## What the exercise asks
Copy out each line that includes the word "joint".
* BEGIN Data extract *
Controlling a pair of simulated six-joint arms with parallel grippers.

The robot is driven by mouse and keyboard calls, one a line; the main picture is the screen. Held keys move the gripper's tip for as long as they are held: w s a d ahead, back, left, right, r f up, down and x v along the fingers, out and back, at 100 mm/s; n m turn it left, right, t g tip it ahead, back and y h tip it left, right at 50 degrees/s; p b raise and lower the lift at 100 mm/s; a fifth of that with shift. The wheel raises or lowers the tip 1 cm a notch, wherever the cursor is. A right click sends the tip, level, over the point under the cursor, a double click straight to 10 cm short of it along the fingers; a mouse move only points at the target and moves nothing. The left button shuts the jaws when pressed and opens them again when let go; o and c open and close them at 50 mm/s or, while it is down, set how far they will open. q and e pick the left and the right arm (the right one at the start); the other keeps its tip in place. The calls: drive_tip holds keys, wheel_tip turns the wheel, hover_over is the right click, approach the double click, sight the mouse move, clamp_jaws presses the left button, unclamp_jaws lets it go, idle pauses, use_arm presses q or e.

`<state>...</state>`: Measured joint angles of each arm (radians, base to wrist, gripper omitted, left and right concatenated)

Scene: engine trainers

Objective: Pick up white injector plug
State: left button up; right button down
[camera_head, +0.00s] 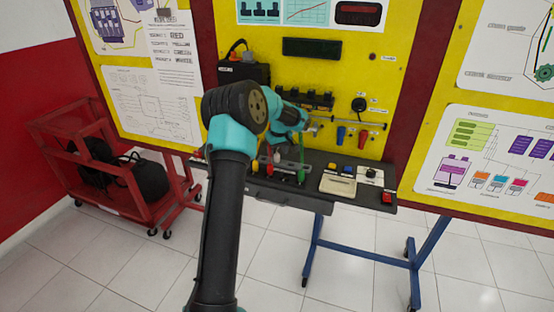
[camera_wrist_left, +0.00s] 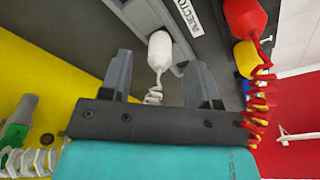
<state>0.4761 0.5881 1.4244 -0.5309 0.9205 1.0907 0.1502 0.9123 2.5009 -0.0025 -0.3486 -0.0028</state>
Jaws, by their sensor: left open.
* END Data extract *
## Task answer
Controlling a pair of simulated six-joint arms with parallel grippers.
`<state>...</state>`: Measured joint angles of each arm (radians, base to wrist, gripper omitted, left and right concatenated)

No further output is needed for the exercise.